Start of Records to process
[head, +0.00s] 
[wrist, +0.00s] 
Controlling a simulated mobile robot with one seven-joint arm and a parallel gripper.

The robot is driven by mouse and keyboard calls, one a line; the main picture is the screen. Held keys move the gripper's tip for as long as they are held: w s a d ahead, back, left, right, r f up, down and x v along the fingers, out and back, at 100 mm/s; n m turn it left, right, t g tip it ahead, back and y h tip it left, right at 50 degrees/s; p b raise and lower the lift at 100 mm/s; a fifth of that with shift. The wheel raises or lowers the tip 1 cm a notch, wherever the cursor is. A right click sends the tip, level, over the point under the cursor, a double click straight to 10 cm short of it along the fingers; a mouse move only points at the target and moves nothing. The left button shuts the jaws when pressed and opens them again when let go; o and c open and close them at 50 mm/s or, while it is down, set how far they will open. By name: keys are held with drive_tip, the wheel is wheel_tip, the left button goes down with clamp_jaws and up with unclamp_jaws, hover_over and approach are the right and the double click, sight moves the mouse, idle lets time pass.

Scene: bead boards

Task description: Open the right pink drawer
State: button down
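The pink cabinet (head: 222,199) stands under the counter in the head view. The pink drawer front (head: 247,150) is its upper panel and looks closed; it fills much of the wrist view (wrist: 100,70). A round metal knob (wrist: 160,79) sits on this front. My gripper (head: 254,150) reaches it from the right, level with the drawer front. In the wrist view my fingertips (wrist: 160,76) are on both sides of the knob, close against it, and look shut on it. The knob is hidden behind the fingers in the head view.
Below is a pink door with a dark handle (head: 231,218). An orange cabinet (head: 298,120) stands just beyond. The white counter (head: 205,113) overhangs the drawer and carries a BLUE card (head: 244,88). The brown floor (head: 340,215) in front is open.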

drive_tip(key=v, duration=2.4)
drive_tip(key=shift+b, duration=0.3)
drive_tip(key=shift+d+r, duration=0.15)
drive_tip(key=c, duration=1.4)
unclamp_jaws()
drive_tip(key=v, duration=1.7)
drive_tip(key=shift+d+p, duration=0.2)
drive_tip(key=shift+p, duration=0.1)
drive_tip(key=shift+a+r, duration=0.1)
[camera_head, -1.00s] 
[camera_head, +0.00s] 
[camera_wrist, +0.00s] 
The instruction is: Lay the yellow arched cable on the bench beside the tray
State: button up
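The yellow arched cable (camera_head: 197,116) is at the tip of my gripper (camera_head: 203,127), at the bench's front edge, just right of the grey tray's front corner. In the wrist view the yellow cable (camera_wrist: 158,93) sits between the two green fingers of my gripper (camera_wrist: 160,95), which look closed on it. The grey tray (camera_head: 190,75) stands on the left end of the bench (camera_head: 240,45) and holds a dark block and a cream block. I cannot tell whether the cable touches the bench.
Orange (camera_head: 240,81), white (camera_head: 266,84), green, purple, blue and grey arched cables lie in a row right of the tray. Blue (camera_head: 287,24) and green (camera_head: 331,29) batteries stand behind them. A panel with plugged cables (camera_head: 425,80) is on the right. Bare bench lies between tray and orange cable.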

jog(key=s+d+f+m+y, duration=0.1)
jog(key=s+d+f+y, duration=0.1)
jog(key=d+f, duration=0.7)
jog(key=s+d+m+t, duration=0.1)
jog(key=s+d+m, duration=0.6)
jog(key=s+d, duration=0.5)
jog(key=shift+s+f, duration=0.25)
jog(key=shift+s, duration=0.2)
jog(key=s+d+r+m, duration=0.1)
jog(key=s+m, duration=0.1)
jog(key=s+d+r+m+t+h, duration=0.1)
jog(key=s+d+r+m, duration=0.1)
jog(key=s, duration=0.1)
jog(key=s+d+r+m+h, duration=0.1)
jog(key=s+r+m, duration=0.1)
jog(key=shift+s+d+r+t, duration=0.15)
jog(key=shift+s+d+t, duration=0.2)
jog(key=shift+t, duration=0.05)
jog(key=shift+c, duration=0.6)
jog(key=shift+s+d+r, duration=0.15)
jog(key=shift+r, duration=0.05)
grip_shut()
End of Records to process
Start of Records to process
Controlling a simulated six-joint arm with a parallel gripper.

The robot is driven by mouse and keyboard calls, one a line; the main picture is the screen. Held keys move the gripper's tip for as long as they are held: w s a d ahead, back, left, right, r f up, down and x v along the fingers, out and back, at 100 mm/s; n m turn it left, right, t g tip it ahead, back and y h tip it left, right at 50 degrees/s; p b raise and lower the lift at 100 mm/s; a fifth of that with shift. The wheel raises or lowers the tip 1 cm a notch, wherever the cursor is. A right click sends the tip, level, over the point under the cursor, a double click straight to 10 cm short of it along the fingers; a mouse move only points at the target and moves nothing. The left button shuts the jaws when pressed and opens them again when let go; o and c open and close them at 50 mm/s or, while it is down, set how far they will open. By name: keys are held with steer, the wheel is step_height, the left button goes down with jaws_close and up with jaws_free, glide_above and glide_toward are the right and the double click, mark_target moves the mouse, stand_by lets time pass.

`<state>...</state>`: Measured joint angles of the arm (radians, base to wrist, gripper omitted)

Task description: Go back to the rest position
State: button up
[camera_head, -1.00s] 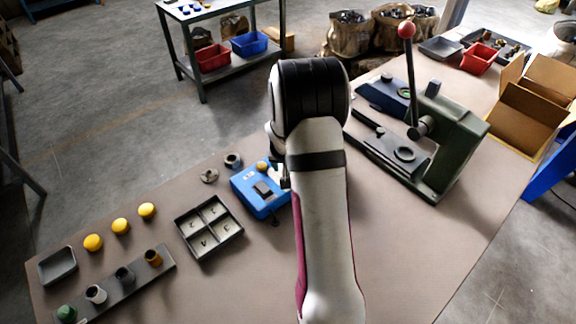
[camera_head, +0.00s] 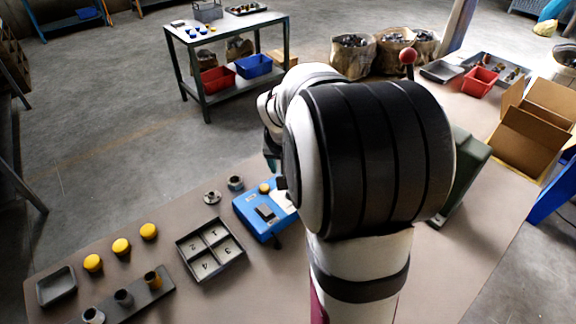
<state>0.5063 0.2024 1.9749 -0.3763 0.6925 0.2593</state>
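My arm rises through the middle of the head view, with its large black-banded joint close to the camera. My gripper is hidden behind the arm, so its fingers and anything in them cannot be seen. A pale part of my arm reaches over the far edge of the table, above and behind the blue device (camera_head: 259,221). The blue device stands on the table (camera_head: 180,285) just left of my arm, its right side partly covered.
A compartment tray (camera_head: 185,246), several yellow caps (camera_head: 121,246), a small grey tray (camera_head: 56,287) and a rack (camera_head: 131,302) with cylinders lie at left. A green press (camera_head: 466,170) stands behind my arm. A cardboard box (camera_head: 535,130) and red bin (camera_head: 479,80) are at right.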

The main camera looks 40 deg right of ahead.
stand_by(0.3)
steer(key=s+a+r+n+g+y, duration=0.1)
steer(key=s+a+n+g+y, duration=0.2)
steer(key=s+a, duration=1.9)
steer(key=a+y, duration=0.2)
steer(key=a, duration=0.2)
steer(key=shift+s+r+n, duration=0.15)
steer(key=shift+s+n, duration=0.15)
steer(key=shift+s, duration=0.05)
End of Records to process
= Your objective =
Filter the records, keeping only lines that contain "Task", and show those lines.

= The solution =
Task description: Open the right pink drawer
Task description: Go back to the rest position

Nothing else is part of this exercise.